Looking back, Brit-pop was just a bit rubbish wasn’t it? Few of the bands it spewed forth had top-line careers which lasted more than a handful of years, great albums were thin on the ground and just about the only band of the movement that consistently released worthwhile music throughout their career was Supergrass.
But what about Super Furry Animals? In all honesty Super Furry Animals were just too damn clever and musically inventive to be constrained by Brit-pop’s restrictive parameters and while their debut, Fuzzy Logic, certainly had a similar feel to much of what was happening in the UK music scene at the time, by the time of their second album Radiator they were simply on a different creative plain to anyone else.
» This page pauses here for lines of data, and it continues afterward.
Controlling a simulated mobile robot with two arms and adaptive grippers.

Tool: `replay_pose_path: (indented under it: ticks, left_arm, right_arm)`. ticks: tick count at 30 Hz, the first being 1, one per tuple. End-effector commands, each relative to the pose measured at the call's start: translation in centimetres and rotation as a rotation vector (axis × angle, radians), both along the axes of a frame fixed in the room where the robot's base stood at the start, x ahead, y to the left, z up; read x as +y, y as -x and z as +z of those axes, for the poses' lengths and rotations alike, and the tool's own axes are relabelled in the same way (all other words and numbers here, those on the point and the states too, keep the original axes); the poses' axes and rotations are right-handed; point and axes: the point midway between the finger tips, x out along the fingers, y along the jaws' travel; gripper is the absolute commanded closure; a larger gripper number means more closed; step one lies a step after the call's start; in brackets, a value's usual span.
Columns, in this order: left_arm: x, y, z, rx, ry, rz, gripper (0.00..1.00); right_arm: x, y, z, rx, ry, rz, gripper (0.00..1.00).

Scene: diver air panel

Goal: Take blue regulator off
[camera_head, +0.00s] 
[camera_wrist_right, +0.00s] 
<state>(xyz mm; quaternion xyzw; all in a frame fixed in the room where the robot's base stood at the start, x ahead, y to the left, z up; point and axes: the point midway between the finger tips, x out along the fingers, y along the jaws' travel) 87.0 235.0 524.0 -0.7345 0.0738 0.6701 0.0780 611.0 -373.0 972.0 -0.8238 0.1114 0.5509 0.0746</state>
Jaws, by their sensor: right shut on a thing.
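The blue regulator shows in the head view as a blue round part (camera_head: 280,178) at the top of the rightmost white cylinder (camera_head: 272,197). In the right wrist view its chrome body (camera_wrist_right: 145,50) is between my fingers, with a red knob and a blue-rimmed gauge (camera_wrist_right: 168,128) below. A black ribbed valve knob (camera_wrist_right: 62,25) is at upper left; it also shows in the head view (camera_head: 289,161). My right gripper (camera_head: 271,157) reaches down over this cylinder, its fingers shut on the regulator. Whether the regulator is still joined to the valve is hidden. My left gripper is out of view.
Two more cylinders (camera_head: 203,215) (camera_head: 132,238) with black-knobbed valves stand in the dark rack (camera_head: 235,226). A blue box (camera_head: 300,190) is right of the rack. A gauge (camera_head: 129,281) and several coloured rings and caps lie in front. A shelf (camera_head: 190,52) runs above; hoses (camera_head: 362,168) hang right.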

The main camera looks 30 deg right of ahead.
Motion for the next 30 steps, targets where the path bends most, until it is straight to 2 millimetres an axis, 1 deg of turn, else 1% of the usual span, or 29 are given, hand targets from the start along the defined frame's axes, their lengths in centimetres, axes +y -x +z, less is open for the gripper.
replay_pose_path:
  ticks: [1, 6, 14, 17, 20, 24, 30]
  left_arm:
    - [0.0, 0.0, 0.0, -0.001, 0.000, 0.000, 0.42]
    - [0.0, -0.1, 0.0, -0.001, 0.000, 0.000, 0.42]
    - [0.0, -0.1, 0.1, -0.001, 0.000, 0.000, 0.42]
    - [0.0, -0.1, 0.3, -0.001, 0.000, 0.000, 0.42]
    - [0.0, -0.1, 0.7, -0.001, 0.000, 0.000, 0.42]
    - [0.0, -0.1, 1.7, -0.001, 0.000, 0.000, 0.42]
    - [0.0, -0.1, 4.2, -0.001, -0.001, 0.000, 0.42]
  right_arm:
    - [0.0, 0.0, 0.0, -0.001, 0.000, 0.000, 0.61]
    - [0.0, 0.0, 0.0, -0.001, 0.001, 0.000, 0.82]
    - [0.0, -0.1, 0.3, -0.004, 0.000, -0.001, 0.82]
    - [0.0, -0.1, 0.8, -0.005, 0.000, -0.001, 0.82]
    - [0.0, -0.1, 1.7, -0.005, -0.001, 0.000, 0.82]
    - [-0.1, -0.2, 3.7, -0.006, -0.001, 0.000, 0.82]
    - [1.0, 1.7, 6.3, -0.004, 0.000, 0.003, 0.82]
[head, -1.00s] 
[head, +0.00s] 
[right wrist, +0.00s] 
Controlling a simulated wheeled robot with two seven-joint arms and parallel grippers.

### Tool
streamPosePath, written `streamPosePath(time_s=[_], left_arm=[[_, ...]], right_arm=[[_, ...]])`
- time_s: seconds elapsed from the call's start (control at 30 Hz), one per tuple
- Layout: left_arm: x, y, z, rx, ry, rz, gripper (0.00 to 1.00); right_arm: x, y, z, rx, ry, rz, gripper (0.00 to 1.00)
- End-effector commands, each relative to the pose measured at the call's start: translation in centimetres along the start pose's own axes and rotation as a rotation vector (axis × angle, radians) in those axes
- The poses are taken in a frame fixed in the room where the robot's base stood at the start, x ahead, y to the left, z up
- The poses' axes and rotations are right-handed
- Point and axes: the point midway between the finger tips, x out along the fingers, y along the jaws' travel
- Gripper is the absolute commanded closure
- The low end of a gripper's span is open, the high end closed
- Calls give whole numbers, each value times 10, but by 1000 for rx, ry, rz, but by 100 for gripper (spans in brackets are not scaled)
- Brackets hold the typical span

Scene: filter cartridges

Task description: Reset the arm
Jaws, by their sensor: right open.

It’s odd then that while their musical inventiveness is widely acknowledged, Gruff Rhys’ vocals are all too rarely commended, which is a shame really as he’s probably the best vocalist to crawl out of the murky well of Brit-pop by some considerable distance, as his relaxed croon and unique approach to enunciated pop-vocals means that he is almost always instantly recognisable and is frequently sought out for collaborations.
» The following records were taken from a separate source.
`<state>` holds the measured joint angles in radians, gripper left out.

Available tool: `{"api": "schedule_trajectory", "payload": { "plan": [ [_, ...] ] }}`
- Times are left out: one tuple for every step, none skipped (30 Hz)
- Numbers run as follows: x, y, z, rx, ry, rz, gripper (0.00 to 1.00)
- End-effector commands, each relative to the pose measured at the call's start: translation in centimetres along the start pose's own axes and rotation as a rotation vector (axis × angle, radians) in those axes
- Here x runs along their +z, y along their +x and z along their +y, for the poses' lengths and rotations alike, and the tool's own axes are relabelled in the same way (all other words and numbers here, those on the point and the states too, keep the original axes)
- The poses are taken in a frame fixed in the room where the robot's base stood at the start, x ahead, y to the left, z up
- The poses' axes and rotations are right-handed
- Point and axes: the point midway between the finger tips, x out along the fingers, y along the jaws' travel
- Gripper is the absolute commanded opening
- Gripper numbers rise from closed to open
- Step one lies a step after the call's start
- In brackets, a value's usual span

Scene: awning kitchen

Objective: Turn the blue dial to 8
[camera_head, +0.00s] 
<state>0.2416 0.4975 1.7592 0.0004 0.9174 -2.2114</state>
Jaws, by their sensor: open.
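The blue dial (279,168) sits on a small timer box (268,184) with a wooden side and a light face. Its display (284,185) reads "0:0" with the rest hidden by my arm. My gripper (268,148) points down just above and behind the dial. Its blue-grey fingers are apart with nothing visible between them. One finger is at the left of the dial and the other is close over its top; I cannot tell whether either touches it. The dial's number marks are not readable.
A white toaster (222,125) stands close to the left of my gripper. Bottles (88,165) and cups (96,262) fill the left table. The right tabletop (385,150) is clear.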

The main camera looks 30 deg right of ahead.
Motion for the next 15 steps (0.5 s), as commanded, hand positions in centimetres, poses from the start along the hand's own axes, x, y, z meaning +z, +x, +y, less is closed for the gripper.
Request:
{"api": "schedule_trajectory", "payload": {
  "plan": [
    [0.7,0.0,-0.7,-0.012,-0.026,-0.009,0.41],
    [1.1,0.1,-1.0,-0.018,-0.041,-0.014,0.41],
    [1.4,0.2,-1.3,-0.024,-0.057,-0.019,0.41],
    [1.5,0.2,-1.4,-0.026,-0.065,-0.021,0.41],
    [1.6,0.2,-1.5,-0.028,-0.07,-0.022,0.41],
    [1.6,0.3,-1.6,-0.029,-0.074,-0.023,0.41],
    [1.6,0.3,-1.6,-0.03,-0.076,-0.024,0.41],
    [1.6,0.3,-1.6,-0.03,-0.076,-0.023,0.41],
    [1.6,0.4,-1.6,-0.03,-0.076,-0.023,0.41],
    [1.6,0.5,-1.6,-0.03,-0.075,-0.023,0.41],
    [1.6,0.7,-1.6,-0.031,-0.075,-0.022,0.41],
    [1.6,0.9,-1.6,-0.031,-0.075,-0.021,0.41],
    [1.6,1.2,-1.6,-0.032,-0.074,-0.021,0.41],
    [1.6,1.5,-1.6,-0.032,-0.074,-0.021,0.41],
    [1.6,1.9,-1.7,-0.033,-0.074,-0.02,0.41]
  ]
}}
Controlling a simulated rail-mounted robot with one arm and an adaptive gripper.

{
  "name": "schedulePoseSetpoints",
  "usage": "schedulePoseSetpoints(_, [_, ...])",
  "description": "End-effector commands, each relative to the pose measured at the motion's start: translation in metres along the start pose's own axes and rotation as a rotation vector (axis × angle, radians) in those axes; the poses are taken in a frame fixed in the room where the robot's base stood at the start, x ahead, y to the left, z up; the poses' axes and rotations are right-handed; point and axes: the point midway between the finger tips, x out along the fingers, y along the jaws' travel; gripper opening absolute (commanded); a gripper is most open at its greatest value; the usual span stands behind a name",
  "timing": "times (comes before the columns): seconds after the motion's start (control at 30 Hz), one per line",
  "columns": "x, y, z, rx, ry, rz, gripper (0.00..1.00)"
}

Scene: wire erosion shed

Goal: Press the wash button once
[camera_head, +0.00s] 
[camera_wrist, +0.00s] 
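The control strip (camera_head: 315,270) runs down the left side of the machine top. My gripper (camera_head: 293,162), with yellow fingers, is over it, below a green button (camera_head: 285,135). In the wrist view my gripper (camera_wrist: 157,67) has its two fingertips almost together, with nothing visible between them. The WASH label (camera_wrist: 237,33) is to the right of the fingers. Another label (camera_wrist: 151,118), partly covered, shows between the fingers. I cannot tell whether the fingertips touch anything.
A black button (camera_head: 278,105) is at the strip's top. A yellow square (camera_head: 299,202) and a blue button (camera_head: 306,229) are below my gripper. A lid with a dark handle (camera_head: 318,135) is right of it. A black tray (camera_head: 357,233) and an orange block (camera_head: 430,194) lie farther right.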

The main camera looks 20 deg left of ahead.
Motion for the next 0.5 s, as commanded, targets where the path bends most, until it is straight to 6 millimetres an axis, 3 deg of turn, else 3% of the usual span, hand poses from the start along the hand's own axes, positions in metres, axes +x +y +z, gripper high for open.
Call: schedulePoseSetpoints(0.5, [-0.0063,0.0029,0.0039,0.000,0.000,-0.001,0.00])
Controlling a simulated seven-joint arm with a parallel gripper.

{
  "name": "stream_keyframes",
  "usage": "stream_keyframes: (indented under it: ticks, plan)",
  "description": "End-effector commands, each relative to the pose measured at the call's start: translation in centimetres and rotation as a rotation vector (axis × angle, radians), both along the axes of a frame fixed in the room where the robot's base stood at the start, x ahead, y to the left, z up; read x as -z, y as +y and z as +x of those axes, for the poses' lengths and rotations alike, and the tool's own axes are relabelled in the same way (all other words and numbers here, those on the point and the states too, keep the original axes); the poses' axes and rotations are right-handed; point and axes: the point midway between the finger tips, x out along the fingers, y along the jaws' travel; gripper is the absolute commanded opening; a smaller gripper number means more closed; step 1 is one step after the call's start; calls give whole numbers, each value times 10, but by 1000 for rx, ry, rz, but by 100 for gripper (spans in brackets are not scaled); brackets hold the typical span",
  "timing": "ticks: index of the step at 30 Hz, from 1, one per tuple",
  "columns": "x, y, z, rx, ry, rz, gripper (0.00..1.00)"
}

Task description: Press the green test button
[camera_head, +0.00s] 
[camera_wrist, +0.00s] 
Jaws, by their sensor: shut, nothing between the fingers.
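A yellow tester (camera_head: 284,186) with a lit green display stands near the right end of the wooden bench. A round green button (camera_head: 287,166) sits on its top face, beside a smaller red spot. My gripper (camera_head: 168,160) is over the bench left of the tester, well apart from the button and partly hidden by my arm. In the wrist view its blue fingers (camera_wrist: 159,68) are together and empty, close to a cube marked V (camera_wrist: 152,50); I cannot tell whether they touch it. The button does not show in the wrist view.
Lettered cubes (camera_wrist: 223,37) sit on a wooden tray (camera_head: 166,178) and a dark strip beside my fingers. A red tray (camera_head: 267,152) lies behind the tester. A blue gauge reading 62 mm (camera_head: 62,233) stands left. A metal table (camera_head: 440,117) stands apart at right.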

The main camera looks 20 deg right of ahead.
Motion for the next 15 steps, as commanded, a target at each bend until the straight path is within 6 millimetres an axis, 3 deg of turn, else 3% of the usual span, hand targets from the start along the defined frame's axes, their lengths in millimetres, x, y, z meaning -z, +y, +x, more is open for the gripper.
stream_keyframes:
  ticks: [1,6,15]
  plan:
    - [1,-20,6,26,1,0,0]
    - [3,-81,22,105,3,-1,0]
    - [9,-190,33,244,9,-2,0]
Hooray then for Candylion, Rhys’ second solo album, and its heartwarming mix of mellow pop, happy tunes and general good-vibes. Perhaps it was Rhys holding back his best ideas for his solo album, but as far as I’m concerned Candylion is a far superior collection of tunes than it’s near-contemporary Super Furry Animals release Love Kraft, though the fact that this did not create any obvious animosity among the band at the time can only be put down to Super Furry Animals’ cohesion as a musical unit. Or maybe they were just too stoned to argue…
The positive upshot of all this is that Candylion is crammed to bursting point full of enjoyable tunes, with the joyful title track, “The Court of King Arthur” (one of the best songs about archaeology I’ve heard), the life-affirming “Beacon in the Darkness” and the relentlessly jolly “Gyrru Gyrru Gyrru” being some of the best pop music of the last decade. Best of all though is “Skylon” an epic tale of a bomb-disposal expert saving lives at 30,000 feet and still getting the girl.
At this point in his career Rhys seems as equally comfortable as band member, solo star and serial collaborator and he remains a consistently reliable source of great music. He even branched out into film a few years back with the psychedellic western musical Separado! with the minimum of bluster and publicity and still came out of it looking good.How very un-Brit-pop.